[THE DATA]:
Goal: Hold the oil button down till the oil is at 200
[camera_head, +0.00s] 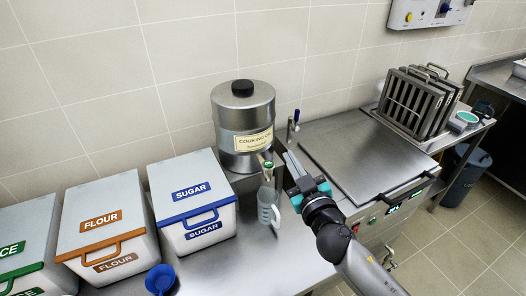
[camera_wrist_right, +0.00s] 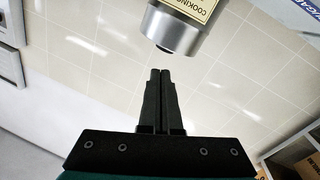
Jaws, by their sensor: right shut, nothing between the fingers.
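The steel cooking oil container (camera_head: 243,118) with a black knob stands against the wall, with a label on its front. A small green-topped part (camera_head: 267,164), likely its button, sits low at its front, above a clear jug (camera_head: 268,207). My right gripper (camera_head: 283,148) is shut and empty, its fingers pointing up just right of the container and apart from the green part. In the right wrist view, the shut fingers (camera_wrist_right: 159,72) lie beside the container's end (camera_wrist_right: 176,34). No oil reading is legible. My left gripper is not in view.
White sugar (camera_head: 192,168) and flour (camera_head: 101,215) bins stand on the left, with a blue scoop (camera_head: 160,278) in front. A flat steel lidded unit (camera_head: 360,150) and baskets (camera_head: 418,98) stand right. A wall panel (camera_head: 428,12) is above.

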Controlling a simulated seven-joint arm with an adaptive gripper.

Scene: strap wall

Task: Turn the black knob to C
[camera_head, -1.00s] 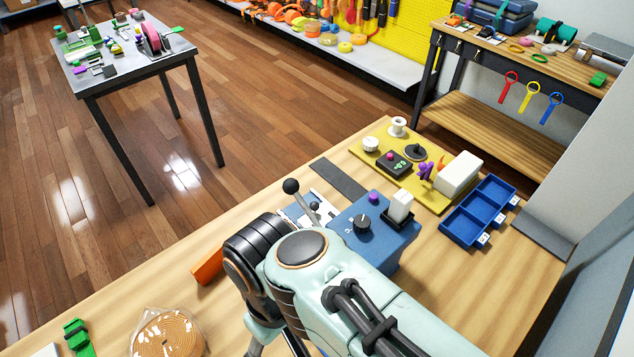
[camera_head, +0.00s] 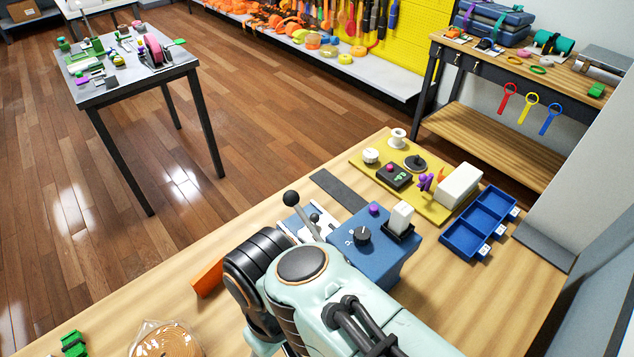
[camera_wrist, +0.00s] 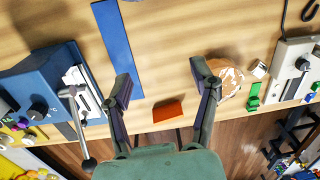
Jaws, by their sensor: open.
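A black knob (camera_head: 362,236) sits on top of a blue box (camera_head: 385,272). White marks show beside the knob, too small to read surely, and its pointer direction is unclear. In the wrist view the knob (camera_wrist: 38,112) and the blue box (camera_wrist: 35,80) are at the left. My gripper (camera_wrist: 160,78) is open and empty in the wrist view, over bare table, with the knob well to its left. In the head view my arm hides the gripper.
A lever with a black ball (camera_head: 291,198) stands beside the blue box. A white rocker (camera_head: 401,216) and purple button (camera_head: 374,209) share its top. A yellow board (camera_head: 437,208) and blue tray (camera_head: 468,242) lie behind. An orange block (camera_wrist: 168,111) and grey device (camera_wrist: 291,65) show in the wrist view.

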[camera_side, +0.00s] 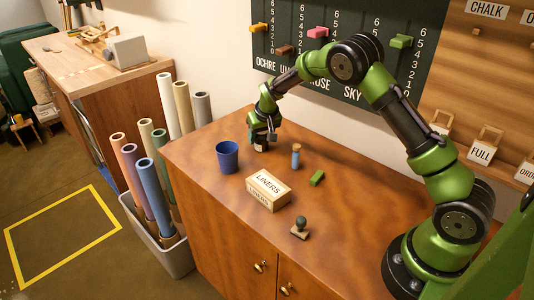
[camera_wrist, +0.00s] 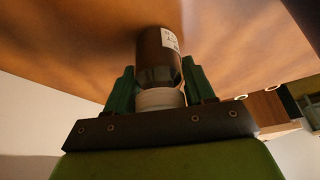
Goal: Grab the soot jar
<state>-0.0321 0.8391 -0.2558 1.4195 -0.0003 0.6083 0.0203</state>
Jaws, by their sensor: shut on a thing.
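The soot jar (camera_wrist: 156,48) is a dark jar with a white lid and a white label whose writing is too small to read. In the wrist view my gripper (camera_wrist: 159,80) is shut on it, with one green finger on each side near the lid end. The jar's far end points toward the wooden tabletop. In the side view my gripper (camera_side: 262,138) is at the back left of the table, pointing down. The jar (camera_side: 261,148) shows only in part below the fingers, at or very near the tabletop.
A blue cup (camera_side: 227,158) stands left of my gripper. A small blue bottle with a cork (camera_side: 296,157), a green block (camera_side: 317,178), a LINERS box (camera_side: 268,190) and a stamp (camera_side: 300,228) are on the table (camera_side: 345,225). The slider board (camera_side: 350,50) is behind.

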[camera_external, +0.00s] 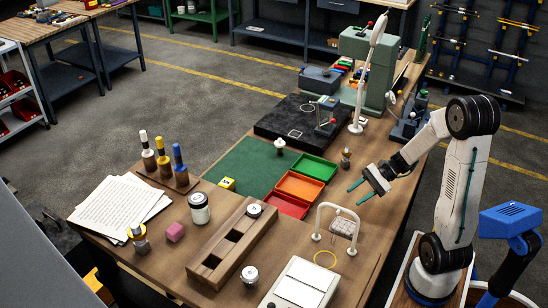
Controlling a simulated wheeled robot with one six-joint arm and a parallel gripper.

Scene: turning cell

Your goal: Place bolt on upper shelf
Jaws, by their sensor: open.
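My gripper (357,192) is open and empty, above the right side of the bench, with its two teal fingers pointing left. I cannot tell for sure which thing is the bolt. A small brown and metal piece (346,158) stands upright beyond the gripper. A silver knob-like piece (280,146) stands at the green mat's far edge. Another silver piece (249,275) is at the bench's near side, and a round one (254,210) sits on the wooden slotted block (211,272). No shelf on the bench is clearly an upper shelf.
Green (314,168), orange (299,187) and red (286,206) trays lie left of the gripper. A white-framed cradle (338,228) stands close in front of it. A tall white lamp-like post (363,85) rises behind. The green mat (240,162) has free room.

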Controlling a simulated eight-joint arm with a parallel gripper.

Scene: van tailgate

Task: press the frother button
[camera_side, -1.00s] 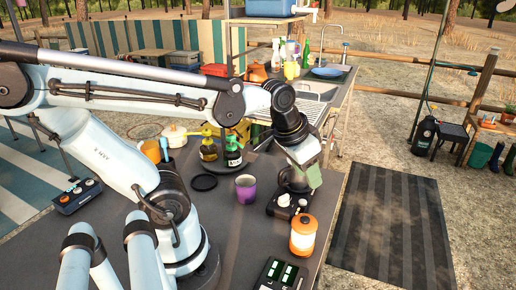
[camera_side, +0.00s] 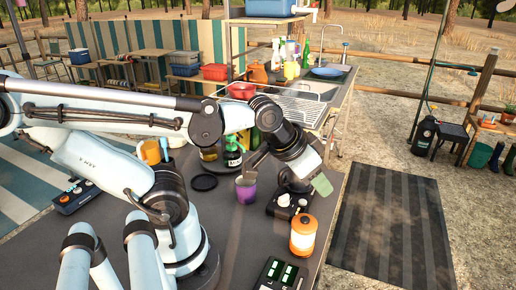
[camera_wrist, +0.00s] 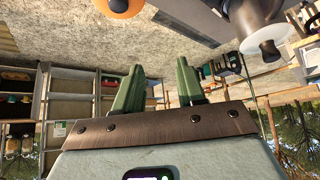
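A black appliance (camera_side: 278,208) with pale knobs and a dark round part stands near the right edge of the dark table in the side view; I take it for the frother. Which part is its button I cannot tell. In the wrist view a dark body with a white knob-like end (camera_wrist: 268,50) shows at top right, probably the same appliance. My gripper (camera_side: 322,185) is just right of and above the appliance, tilted outward past the table edge. In the wrist view its green fingers (camera_wrist: 160,88) stand apart with nothing between them. No contact with the appliance is visible.
An orange-and-white lantern (camera_side: 303,236) stands close in front of the appliance. A purple cup (camera_side: 246,189) is to its left. A black box with green displays (camera_side: 283,274) lies at the front. Dark bottles (camera_side: 232,152) stand behind. Striped mat (camera_side: 390,225) covers the ground at right.

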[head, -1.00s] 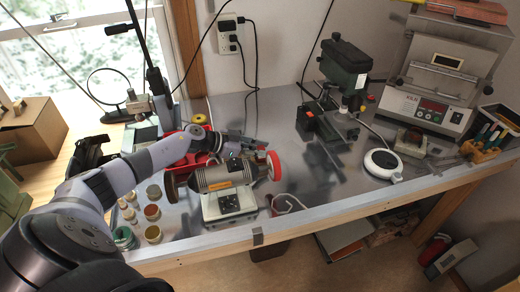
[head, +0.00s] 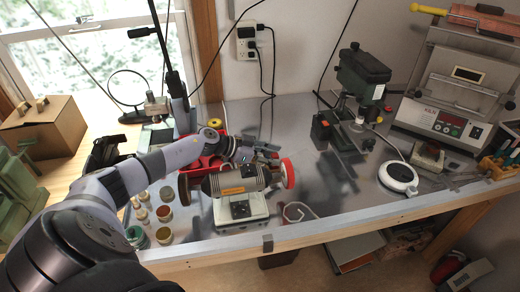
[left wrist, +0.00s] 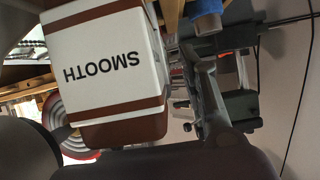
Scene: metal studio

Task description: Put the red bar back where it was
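The red bar (left wrist: 125,130) fills much of the left wrist view. It has a white wrapper with "SMOOTH" on it, upside down in this view, and bare brownish-red parts. My left gripper (head: 243,153) is just behind the bench grinder (head: 236,180) in the head view, beside the red tray (head: 208,163). In the left wrist view, one finger stands along the bar's right side and the gripper appears shut on the bar. The other finger is hidden. The bar cannot be made out clearly in the head view. My right gripper is not in view.
The grinder's red wheel (head: 288,173) is close to my left gripper. Several small jars (head: 164,214) stand left of the grinder, near my forearm. A drill press (head: 361,75), a round white scale (head: 398,177) and a kiln (head: 455,95) stand to the right. Bare bench lies between grinder and scale.

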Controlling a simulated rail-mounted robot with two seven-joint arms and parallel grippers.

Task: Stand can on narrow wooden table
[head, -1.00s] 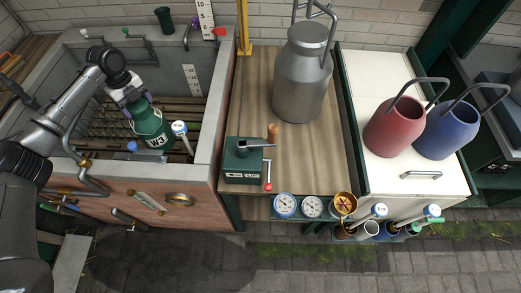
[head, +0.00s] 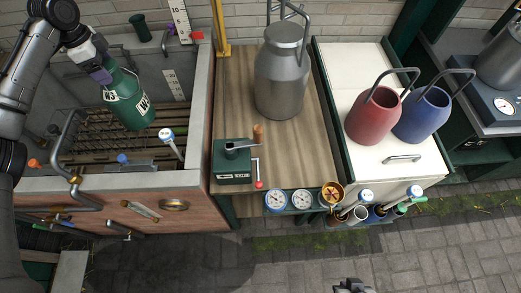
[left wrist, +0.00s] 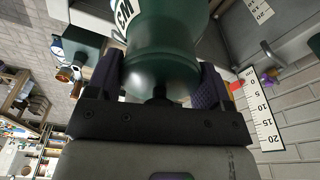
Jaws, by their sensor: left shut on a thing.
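A green can (head: 128,103) with white lettering hangs tilted above the grey trough at the left of the head view. My left gripper (head: 103,74) is shut on its upper end. In the left wrist view the can (left wrist: 160,50) sits between the two fingers of my left gripper (left wrist: 157,80). The narrow wooden table (head: 232,110) stands to the right of the trough, apart from the can. A small dark part of my right gripper (head: 352,286) shows at the bottom edge; its jaws cannot be made out.
A large grey milk can (head: 281,75) stands at the table's back right. A green box with a crank (head: 232,165) stands at its front left. The trough wall (head: 201,110) lies between can and table. A yellow post (head: 221,30) rises behind. The table's middle left is bare.

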[INSTRUCTIONS TO FOLLOW]: Omit every picture, then reproduce the rest of the listing exactly.

[SOLUTION BELOW]:
Goal: Hold the oil button down till the oil is at 200
[camera_head, +0.00s] 
[camera_wrist_right, +0.00s] 
Jaws, by their sensor: right shut, nothing between the fingers.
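The steel cooking oil container (camera_head: 243,118) with a black knob stands against the wall, with a label on its front. A small green-topped part (camera_head: 267,164), likely its button, sits low at its front, above a clear jug (camera_head: 268,207). My right gripper (camera_head: 283,148) is shut and empty, its fingers pointing up just right of the container and apart from the green part. In the right wrist view, the shut fingers (camera_wrist_right: 159,72) lie beside the container's end (camera_wrist_right: 176,34). No oil reading is legible. My left gripper is not in view.
White sugar (camera_head: 192,168) and flour (camera_head: 101,215) bins stand on the left, with a blue scoop (camera_head: 160,278) in front. A flat steel lidded unit (camera_head: 360,150) and baskets (camera_head: 418,98) stand right. A wall panel (camera_head: 428,12) is above.

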Controlling a simulated seven-joint arm with an adaptive gripper.

Scene: strap wall

Task: Turn the black knob to C
[camera_head, -1.00s] 
[camera_head, +0.00s] 
[camera_wrist, +0.00s] 
Jaws, by their sensor: open.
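A black knob (camera_head: 362,236) sits on top of a blue box (camera_head: 385,272). White marks show beside the knob, too small to read surely, and its pointer direction is unclear. In the wrist view the knob (camera_wrist: 38,112) and the blue box (camera_wrist: 35,80) are at the left. My gripper (camera_wrist: 160,78) is open and empty in the wrist view, over bare table, with the knob well to its left. In the head view my arm hides the gripper.
A lever with a black ball (camera_head: 291,198) stands beside the blue box. A white rocker (camera_head: 401,216) and purple button (camera_head: 374,209) share its top. A yellow board (camera_head: 437,208) and blue tray (camera_head: 468,242) lie behind. An orange block (camera_wrist: 168,111) and grey device (camera_wrist: 291,65) show in the wrist view.

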[camera_side, +0.00s] 
[camera_wrist, +0.00s] 
Goal: Grab the soot jar
<state>-0.0321 0.8391 -0.2558 1.4195 -0.0003 0.6083 0.0203</state>
Jaws, by their sensor: shut on a thing.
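The soot jar (camera_wrist: 156,48) is a dark jar with a white lid and a white label whose writing is too small to read. In the wrist view my gripper (camera_wrist: 159,80) is shut on it, with one green finger on each side near the lid end. The jar's far end points toward the wooden tabletop. In the side view my gripper (camera_side: 262,138) is at the back left of the table, pointing down. The jar (camera_side: 261,148) shows only in part below the fingers, at or very near the tabletop.
A blue cup (camera_side: 227,158) stands left of my gripper. A small blue bottle with a cork (camera_side: 296,157), a green block (camera_side: 317,178), a LINERS box (camera_side: 268,190) and a stamp (camera_side: 300,228) are on the table (camera_side: 345,225). The slider board (camera_side: 350,50) is behind.

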[camera_external, +0.00s] 
Controlling a simulated wheeled robot with one six-joint arm and a parallel gripper.

Scene: turning cell

Your goal: Place bolt on upper shelf
Jaws, by their sensor: open.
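My gripper (357,192) is open and empty, above the right side of the bench, with its two teal fingers pointing left. I cannot tell for sure which thing is the bolt. A small brown and metal piece (346,158) stands upright beyond the gripper. A silver knob-like piece (280,146) stands at the green mat's far edge. Another silver piece (249,275) is at the bench's near side, and a round one (254,210) sits on the wooden slotted block (211,272). No shelf on the bench is clearly an upper shelf.
Green (314,168), orange (299,187) and red (286,206) trays lie left of the gripper. A white-framed cradle (338,228) stands close in front of it. A tall white lamp-like post (363,85) rises behind. The green mat (240,162) has free room.

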Controlling a simulated eight-joint arm with a parallel gripper.

Scene: van tailgate

Task: press the frother button
[camera_side, -1.00s] 
[camera_side, +0.00s] 
[camera_wrist, +0.00s] 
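A black appliance (camera_side: 278,208) with pale knobs and a dark round part stands near the right edge of the dark table in the side view; I take it for the frother. Which part is its button I cannot tell. In the wrist view a dark body with a white knob-like end (camera_wrist: 268,50) shows at top right, probably the same appliance. My gripper (camera_side: 322,185) is just right of and above the appliance, tilted outward past the table edge. In the wrist view its green fingers (camera_wrist: 160,88) stand apart with nothing between them. No contact with the appliance is visible.
An orange-and-white lantern (camera_side: 303,236) stands close in front of the appliance. A purple cup (camera_side: 246,189) is to its left. A black box with green displays (camera_side: 283,274) lies at the front. Dark bottles (camera_side: 232,152) stand behind. Striped mat (camera_side: 390,225) covers the ground at right.

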[head, -1.00s] 
[head, +0.00s] 
[left wrist, +0.00s] 
Scene: metal studio

Task description: Put the red bar back where it was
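The red bar (left wrist: 125,130) fills much of the left wrist view. It has a white wrapper with "SMOOTH" on it, upside down in this view, and bare brownish-red parts. My left gripper (head: 243,153) is just behind the bench grinder (head: 236,180) in the head view, beside the red tray (head: 208,163). In the left wrist view, one finger stands along the bar's right side and the gripper appears shut on the bar. The other finger is hidden. The bar cannot be made out clearly in the head view. My right gripper is not in view.
The grinder's red wheel (head: 288,173) is close to my left gripper. Several small jars (head: 164,214) stand left of the grinder, near my forearm. A drill press (head: 361,75), a round white scale (head: 398,177) and a kiln (head: 455,95) stand to the right. Bare bench lies between grinder and scale.

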Controlling a simulated rail-mounted robot with two seven-joint arms and parallel grippers.

Task: Stand can on narrow wooden table
[head, -1.00s] 
[head, +0.00s] 
[left wrist, +0.00s] 
Jaws, by their sensor: left shut on a thing.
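A green can (head: 128,103) with white lettering hangs tilted above the grey trough at the left of the head view. My left gripper (head: 103,74) is shut on its upper end. In the left wrist view the can (left wrist: 160,50) sits between the two fingers of my left gripper (left wrist: 157,80). The narrow wooden table (head: 232,110) stands to the right of the trough, apart from the can. A small dark part of my right gripper (head: 352,286) shows at the bottom edge; its jaws cannot be made out.
A large grey milk can (head: 281,75) stands at the table's back right. A green box with a crank (head: 232,165) stands at its front left. The trough wall (head: 201,110) lies between can and table. A yellow post (head: 221,30) rises behind. The table's middle left is bare.

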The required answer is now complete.